The agreement, however, does not permit such a construction. The only election which the amendment affords an employee is the right to receive severance pay before final shutdown if he is laid off for a prescribed period or without prospect of recall before shutdown.3
The construction plaintiffs are urging cannot be derived from the plain language of the amendment. Moreover, Section 17.01 of the original contract precludes consideration of any parol understanding, the existence of which defendant in any event denies:
“This Agreement cancels each and all understandings and Agreements, whether written or verbal, had between the parties and constitutes the entire Agreement between the parties. If agreements are made after the signing of the contract, they must be in writing and in duplicate so that a copy may be retained by both the Union and the Company.”
Thus, while the court accepts as true all well-pleaded allegations of fact for purposes of the motion to dismiss, it is equally bound to accept the agreement which the parties have made and which is incorporated in the complaint. In view of the express provisions of that agreement, I conclude that in contemplation of defendant’s relocating its Wyandotte chemical plant the parties amended their contract to provide for termination of seniority and payment of a severance allowance. That the local union had the authority to negotiate such an agreement cannot, without a showing of mala fides and exhaustion of internal remedies, be gainsaid. Cortez v. Ford Motor Co., 349 Mich. 108, 84 N.W.2d 523.
The motion to dismiss is granted on the first ground asserted, and accordingly it is unnecessary to consider defendant’s other grounds for dismissal.
An appropriate order may be presented for entry.
. This was confirmed - by communication with the parties. The extension-of-term-provision of the amendment is as follows :
“Section 17.02 shall be amended to read as follows:
“ ‘Section 17.02 Except as provided above in the Addendum dated November 1, 1960 and except as provided for below, the conditions of employment and rates of pay (and other features), as fixed and established by this Agreement, shall remain in effect at the above mentioned plant for four (4) years from the effective date of this Agreement, which is 7 A.M. April 13, 1959, and from year to year thereafter, subject, however, to the right of either signer to this Agreement to terminate or modify this Agreement at the expiration of the fourth year, which is April 16, 1963, or at the expiration of any subsequent yearly period by written notice of intention to so terminate or modify this Agreement, given to the other signer hereof at least sixty (60) days prior to the expiration of any such year.’ ”
. “1. A new Article shall be added to the Labor Contract to read:
“ARTICLE XVIII — SEVERANCE PROGRAM
“Section 18.01 A severance program shall be administered and governed by the following provisions:
“A — Employees hired after May 17, 1960 shall not be eligible for a severance allowance.
“B — Employees who quit and employees who are discharged for cause other than the shutdown of the plant shall not be eligible for a severance allowance.
“C — Employees who are not actively employed in the plant after May 17, 1960 shall not be eligible for a severance allowance.
“D — Employees on the seniority list as of the date of the final shutdown of the plant whose employment with Archer-Daniels-Midland Company’s Wyandotte Plant is terminated because of such shutdown shall be eligible for severance allowance, and they shall be credited with service only to their last day of actual work.
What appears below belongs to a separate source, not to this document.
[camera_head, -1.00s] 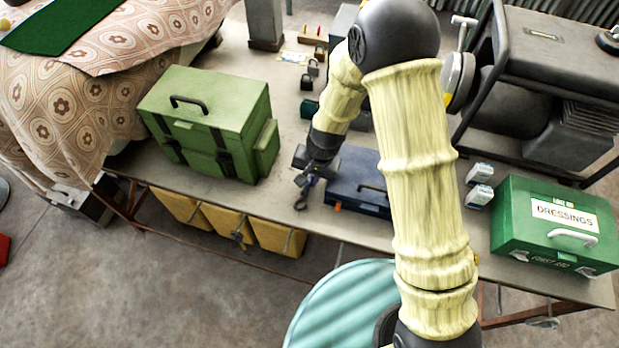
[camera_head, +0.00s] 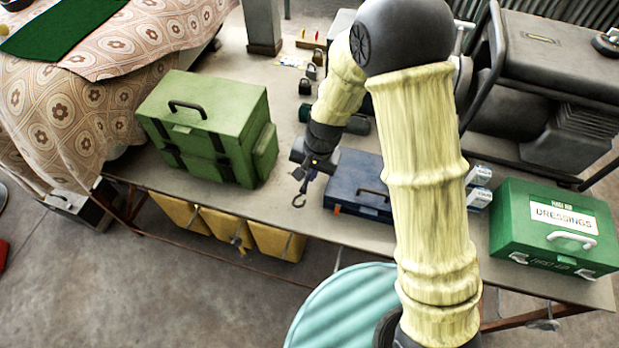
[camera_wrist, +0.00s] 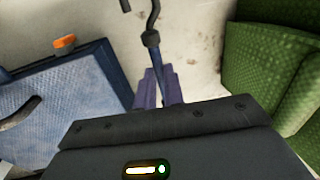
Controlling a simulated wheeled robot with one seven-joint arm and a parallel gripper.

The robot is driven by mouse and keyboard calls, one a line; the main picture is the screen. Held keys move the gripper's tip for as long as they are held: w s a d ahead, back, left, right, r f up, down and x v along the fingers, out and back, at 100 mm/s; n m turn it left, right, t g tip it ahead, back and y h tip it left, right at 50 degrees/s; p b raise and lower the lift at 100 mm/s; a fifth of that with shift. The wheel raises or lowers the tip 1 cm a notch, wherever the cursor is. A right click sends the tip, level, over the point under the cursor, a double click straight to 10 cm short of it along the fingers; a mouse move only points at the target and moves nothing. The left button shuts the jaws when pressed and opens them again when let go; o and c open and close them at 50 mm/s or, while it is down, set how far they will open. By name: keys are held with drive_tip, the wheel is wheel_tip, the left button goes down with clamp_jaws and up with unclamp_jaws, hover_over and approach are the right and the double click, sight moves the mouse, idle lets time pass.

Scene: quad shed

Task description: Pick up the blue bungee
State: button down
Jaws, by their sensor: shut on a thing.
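My gripper (camera_head: 309,169) is shut on the blue bungee (camera_head: 301,188), between the green box and the blue case. The bungee's dark hook hangs below the fingers in the head view. In the wrist view my gripper's purple fingers (camera_wrist: 159,92) close around the bungee (camera_wrist: 153,42), whose dark hook end sticks out beyond them over the pale bench top. The rest of the bungee is hidden by the gripper. I cannot tell its exact height above the bench.
The blue case (camera_head: 350,183) lies just right of my gripper. A green box (camera_head: 209,125) with straps stands to the left. A green dressings case (camera_head: 540,225) and small white packs (camera_head: 479,188) are farther right. Small padlocks (camera_head: 306,85) sit behind. The bench edge is close.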

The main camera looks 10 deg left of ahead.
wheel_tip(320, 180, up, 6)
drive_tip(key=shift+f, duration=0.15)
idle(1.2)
Employees deemed ineligible under the provisions of paragraphs A and C above shall not be deemed eligible under the terms of this paragraph D.
“E — 1. When an eligible employee is laid off after May 17, 1960 and before the actual shutdown date for the plant and is not recalled to work, his severance allowance, shall be calculated on the basis of his full years of service only to his last day of actual work, but if he is recalled by the Company and does not return to work he shall not be eligible for severance allowance. This paragraph applies to employees laid off with the prospect that they will be recalled to work. However, an employee with less than ten (10) years of service at time of layoff who is laid off for a period of six (6) months without being recalled may elect to be terminated and will then be paid his severance allowance; an employee with ten (10) or more years of service at time of layoff who is laid off for a period of three (3) months without being recalled may elect to be terminated and will then be paid his severance allowance.
“2. When the Company lays off an eligible employee after May 17, 1960 and
*640before the actual shutdown date for the plant and when there is no prospect that such employee will be recalled to work before such shutdown, the Company will so advise the employee. The employee may then elect to be terminated and paid his severance allowance or to retain his seniority until terminated by the Company, and his severance allowance shall be calculated on the basis of his full years of service only to his last day of actual work.
“F — No severance allowance will be paid to the estate, heirs, or beneficiaries of any employee who dies before being terminated under the above provisions.
“G — Former employees who are in retirement status at the time the plant is shut down shall continue to receive their monthly pension benefit until April 15, 1962. As of that date the Pension Plan (ARTICLE XVI) shall expire and their monthly pension benefits shall cease and all insurance contributions paid by the Company in their behalf shall be terminated. However, these retired employees shall participate in the Severance Program as follows: At the time their monthly pension benefits cease, the retired employees shall be given a severance allowance calculated on the same basis as that used in the severance program for terminated employees. Their years of service will be based on service only to the last day of actual work by each retiree. If any retiree dies before becoming eligible for such severance allowance, no severance allowance will be paid to his estate, heirs, or beneficiaries.
“H — A full year of service is defined as the period of service between each employee’s anniversary dates, and full years of service shall be counted only to the last anniversary of employment which an employee passes before his service record is discontinued as above.
“I — No severance allowance will be paid for fractions of full years of service.
“J — Severance allowances granted under the above rules shall be calculated on the basis of one hundred dollars ($100) for each full year of service.”
. “Addendum,” Section 18.01(E) (1 and 2), supra note 2.